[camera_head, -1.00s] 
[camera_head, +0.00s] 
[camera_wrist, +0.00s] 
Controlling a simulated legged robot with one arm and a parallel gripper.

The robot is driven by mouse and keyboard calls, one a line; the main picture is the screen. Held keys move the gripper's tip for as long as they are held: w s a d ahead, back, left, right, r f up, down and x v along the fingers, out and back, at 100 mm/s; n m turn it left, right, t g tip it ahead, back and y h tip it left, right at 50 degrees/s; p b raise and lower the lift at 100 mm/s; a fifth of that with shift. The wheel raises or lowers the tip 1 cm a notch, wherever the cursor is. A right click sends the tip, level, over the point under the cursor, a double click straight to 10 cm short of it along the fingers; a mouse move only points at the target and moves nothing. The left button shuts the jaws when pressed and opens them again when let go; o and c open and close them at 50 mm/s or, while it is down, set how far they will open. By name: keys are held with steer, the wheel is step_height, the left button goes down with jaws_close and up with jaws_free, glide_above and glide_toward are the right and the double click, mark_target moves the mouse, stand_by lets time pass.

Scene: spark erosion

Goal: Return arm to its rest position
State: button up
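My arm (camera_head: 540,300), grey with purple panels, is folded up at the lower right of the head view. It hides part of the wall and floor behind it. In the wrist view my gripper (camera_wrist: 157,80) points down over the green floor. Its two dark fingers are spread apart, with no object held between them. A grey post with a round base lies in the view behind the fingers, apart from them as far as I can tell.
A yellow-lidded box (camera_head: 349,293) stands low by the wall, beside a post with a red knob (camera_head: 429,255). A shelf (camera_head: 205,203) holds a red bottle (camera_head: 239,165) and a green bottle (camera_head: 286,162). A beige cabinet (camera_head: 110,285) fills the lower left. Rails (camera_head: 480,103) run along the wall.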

WHAT YOU HAVE TO DO =
Nothing should be changed: write out all of the data as is.

WRITTEN REPLY =
[camera_head, -1.00s] 
[camera_head, +0.00s] 
[camera_wrist, +0.00s] 
Controlling a simulated legged robot with one arm and a parallel gripper.

The robot is driven by mouse and keyboard calls, one a line; the main picture is the screen. Held keys move the gripper's tip for as long as they are held: w s a d ahead, back, left, right, r f up, down and x v along the fingers, out and back, at 100 mm/s; n m turn it left, right, t g tip it ahead, back and y h tip it left, right at 50 degrees/s; p b raise and lower the lift at 100 mm/s; a fifth of that with shift. The wheel raises or lowers the tip 1 cm a notch, wherever the cursor is. A right click sends the tip, level, over the point under the cursor, a double click straight to 10 cm short of it along the fingers; a mouse move only points at the target and moves nothing. The left button shuts the jaws when pressed and opens them again when let go; o and c open and close them at 50 mm/s or, while it is down, set how far they will open. By name: keys are held with steer, the wheel is step_height, the left button goes down with jaws_close and up with jaws_free, glide_above and glide_toward are the right and the double click, mark_target moves the mouse, stand_by lets time pass.

Scene: spark erosion

Goal: Return arm to its rest position
State: button up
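My arm (camera_head: 540,300), grey with purple panels, is folded up at the lower right of the head view. It hides part of the wall and floor behind it. In the wrist view my gripper (camera_wrist: 157,80) points down over the green floor. Its two dark fingers are spread apart, with no object held between them. A grey post with a round base lies in the view behind the fingers, apart from them as far as I can tell.
A yellow-lidded box (camera_head: 349,293) stands low by the wall, beside a post with a red knob (camera_head: 429,255). A shelf (camera_head: 205,203) holds a red bottle (camera_head: 239,165) and a green bottle (camera_head: 286,162). A beige cabinet (camera_head: 110,285) fills the lower left. Rails (camera_head: 480,103) run along the wall.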

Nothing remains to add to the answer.